Morgan's world building and description is always fantastic, but the 200 pages I read went on and on and on with description of Mars and explanation of yet more tech. We're in exposition central here. Veil is more lecturer than enforcer. Outside of that we've got heaps on heaps of paper thin character models, and violence that I didn't care enough about to find interesting. One of the things I love most about Morgan's other work are the terrifying implications of what technology can be (e.g. ways to 'misuse' stacks) but I didn't see any of that here.

If I cared about the characters then maybe I'd be interesting in the action scenes, but they boil down to Veil shooting people as if he's switched on the VATS system from Fallout 3 and gone into an invulnerable cutscene... and then having some 'witty' repartee that displays how unlikeable he is and how the NPCs he's shot have no personality.

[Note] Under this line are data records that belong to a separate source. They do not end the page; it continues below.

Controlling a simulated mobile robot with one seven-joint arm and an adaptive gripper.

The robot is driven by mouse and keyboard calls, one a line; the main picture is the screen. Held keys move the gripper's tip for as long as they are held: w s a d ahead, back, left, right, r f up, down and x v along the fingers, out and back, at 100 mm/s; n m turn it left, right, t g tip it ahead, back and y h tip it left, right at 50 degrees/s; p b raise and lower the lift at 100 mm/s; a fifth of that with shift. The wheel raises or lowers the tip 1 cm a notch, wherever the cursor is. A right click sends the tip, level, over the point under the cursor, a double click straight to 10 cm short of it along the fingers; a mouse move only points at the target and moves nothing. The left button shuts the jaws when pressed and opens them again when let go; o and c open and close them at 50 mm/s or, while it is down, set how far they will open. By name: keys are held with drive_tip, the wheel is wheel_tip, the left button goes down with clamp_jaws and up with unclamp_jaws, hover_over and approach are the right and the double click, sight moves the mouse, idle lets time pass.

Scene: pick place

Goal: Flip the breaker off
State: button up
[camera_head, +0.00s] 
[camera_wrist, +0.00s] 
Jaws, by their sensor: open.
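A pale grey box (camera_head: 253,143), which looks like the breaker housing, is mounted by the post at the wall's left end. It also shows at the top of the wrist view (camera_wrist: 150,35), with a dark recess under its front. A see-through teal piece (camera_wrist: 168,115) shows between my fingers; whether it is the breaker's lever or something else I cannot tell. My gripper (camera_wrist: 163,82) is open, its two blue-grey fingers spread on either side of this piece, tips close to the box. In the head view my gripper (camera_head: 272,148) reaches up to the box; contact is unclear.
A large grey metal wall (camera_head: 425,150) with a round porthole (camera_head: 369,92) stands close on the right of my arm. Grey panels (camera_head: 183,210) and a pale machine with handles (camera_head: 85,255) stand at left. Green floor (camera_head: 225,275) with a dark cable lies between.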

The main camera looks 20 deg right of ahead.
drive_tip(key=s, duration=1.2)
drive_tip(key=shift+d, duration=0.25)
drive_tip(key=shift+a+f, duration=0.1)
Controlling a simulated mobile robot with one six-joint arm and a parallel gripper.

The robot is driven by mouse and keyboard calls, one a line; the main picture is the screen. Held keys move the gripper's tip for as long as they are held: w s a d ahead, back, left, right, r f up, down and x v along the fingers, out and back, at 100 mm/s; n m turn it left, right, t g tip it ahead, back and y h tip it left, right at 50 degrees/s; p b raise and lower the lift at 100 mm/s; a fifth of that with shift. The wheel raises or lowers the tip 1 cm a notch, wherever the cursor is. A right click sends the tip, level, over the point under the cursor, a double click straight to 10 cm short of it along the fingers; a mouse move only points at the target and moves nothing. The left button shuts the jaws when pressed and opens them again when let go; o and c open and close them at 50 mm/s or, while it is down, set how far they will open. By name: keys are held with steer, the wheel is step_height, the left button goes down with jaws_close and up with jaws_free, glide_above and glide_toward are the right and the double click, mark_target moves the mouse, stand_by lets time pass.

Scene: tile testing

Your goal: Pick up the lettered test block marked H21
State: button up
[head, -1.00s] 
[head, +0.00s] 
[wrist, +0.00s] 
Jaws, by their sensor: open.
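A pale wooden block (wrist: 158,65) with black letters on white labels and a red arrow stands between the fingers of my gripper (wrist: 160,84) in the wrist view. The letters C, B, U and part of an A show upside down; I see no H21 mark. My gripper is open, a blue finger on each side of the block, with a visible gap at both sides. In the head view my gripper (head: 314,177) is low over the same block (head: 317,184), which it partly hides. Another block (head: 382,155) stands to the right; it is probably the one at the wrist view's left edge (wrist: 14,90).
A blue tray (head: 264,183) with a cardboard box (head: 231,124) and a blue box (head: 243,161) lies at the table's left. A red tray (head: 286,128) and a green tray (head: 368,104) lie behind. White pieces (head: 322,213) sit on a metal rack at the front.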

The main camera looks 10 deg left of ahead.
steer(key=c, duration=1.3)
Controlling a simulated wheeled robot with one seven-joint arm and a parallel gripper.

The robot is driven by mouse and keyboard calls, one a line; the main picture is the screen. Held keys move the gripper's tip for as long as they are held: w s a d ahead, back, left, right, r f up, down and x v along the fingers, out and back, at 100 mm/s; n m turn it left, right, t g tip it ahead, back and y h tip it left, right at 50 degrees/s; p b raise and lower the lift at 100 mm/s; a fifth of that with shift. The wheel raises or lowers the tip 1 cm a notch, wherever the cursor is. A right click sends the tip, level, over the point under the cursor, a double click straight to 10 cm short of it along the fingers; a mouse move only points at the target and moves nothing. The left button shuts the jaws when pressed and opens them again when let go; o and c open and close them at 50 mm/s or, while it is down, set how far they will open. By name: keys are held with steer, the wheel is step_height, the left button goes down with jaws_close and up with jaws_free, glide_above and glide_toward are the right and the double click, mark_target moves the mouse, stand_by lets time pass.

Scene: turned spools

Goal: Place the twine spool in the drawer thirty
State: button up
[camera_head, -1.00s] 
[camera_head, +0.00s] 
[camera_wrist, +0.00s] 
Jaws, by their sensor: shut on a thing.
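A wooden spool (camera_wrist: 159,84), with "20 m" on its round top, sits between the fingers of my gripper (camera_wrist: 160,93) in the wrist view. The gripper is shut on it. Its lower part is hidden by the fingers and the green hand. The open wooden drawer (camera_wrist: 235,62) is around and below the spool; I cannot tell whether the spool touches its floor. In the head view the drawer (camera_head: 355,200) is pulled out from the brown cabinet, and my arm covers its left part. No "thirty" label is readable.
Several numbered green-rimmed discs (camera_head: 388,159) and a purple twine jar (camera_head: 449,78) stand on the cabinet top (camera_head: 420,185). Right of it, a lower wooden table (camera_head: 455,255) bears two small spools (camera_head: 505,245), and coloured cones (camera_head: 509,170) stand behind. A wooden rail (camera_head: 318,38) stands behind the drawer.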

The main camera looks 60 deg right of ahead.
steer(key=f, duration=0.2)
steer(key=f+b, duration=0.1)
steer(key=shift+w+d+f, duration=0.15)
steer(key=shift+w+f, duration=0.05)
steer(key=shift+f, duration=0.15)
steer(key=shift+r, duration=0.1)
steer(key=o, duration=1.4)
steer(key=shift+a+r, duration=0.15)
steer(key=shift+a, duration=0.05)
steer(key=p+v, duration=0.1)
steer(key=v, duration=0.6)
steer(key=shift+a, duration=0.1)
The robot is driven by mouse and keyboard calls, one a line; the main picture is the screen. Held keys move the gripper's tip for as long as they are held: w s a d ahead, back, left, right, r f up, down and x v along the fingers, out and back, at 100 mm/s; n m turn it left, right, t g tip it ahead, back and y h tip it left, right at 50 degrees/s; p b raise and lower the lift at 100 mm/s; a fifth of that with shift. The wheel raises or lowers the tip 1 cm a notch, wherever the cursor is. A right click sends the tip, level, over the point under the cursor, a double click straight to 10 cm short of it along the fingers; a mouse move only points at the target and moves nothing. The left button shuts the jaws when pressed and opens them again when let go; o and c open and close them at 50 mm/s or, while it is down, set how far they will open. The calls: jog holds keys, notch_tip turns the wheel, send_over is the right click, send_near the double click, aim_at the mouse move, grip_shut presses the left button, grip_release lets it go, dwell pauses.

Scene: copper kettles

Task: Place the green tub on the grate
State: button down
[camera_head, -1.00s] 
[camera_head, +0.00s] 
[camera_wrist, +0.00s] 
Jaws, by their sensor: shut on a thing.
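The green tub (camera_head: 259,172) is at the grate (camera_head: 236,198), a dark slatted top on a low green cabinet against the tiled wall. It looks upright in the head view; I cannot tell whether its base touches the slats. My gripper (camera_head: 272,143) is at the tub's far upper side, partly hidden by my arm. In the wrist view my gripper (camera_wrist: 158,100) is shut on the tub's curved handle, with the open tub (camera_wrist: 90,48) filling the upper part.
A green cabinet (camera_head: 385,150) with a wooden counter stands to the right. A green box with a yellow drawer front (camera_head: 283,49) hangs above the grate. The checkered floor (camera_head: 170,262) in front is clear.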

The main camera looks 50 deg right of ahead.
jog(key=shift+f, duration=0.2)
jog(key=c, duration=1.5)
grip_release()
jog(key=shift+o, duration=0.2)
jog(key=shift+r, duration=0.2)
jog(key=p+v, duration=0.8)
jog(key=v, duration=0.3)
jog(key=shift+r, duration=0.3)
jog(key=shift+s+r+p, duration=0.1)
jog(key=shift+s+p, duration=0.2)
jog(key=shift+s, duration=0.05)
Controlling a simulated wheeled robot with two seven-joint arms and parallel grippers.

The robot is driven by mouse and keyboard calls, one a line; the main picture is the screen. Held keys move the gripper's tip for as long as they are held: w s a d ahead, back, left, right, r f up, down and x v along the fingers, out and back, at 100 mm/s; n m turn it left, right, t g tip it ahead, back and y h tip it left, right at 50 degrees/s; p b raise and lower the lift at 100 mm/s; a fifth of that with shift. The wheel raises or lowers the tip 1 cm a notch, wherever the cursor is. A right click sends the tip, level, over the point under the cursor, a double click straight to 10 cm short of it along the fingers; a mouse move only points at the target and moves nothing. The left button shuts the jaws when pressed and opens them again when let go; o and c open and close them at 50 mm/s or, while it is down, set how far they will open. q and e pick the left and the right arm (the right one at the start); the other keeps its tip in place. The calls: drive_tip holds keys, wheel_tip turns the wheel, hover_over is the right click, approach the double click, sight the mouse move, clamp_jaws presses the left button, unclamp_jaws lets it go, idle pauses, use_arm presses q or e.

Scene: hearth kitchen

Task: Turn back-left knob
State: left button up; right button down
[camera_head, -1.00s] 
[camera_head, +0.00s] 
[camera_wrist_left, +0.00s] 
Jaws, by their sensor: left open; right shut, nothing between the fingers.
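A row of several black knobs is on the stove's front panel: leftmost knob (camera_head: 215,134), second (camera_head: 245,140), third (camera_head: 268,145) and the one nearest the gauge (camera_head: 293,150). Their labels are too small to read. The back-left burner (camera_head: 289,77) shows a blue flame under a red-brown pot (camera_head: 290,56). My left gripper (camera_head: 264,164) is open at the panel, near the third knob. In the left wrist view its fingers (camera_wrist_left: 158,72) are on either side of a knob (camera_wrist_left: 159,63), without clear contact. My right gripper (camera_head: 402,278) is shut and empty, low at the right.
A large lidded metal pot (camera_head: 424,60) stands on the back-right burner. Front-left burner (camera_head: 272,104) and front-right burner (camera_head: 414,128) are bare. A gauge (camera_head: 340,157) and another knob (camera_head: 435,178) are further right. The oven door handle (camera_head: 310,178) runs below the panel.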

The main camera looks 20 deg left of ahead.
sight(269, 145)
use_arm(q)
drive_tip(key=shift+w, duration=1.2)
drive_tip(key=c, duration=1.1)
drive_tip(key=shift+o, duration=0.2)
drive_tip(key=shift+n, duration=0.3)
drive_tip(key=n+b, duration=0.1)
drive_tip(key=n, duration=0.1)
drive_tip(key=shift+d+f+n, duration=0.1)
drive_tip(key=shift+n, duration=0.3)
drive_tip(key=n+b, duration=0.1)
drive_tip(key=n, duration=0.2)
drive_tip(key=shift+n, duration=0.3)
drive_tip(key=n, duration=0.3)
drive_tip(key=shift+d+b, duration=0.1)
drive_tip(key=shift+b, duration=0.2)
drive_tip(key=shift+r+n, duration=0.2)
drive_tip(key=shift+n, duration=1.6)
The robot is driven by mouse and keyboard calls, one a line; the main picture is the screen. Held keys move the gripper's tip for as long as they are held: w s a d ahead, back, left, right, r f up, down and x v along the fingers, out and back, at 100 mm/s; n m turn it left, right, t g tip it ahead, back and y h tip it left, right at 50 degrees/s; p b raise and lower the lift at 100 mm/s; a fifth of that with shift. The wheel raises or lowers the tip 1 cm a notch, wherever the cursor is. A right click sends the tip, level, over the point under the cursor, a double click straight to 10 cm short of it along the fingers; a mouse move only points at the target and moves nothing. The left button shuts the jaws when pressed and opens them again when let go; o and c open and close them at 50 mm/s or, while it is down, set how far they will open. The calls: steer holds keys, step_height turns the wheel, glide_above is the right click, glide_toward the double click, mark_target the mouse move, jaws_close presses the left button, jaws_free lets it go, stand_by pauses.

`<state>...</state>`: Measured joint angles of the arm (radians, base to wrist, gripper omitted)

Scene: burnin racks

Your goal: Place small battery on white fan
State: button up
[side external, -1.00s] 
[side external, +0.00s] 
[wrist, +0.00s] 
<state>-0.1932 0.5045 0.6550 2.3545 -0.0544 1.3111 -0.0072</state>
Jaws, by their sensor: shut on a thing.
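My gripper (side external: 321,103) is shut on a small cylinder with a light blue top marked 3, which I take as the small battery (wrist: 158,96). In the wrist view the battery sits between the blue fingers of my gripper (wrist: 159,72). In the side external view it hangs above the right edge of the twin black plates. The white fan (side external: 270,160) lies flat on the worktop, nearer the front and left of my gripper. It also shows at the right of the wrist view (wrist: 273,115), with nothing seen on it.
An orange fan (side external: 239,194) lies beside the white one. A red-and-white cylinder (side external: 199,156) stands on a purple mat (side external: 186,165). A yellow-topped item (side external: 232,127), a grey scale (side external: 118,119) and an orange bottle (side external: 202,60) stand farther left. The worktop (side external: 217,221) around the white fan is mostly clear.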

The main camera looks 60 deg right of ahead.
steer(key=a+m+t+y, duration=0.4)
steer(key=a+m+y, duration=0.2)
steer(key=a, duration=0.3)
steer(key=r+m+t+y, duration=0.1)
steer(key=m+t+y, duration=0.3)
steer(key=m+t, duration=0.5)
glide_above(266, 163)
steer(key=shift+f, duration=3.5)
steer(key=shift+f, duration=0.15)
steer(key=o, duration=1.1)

Kovacs' Envoy reflexes/calculated violence and Ringil's supernatural sword skill this is not.

The plot hadn't started by the point I gave up. Altered Carbon and Thirteen hook you in with a mystery. Here, it's just Veil being a thug for a variety of people, with the main thread apparently being a bodyguard for an auditor (but not really). Given Veil is not likeable or interesting in any way and the action is a step too far past suspension of disbelief, I needed a plot to keep me going.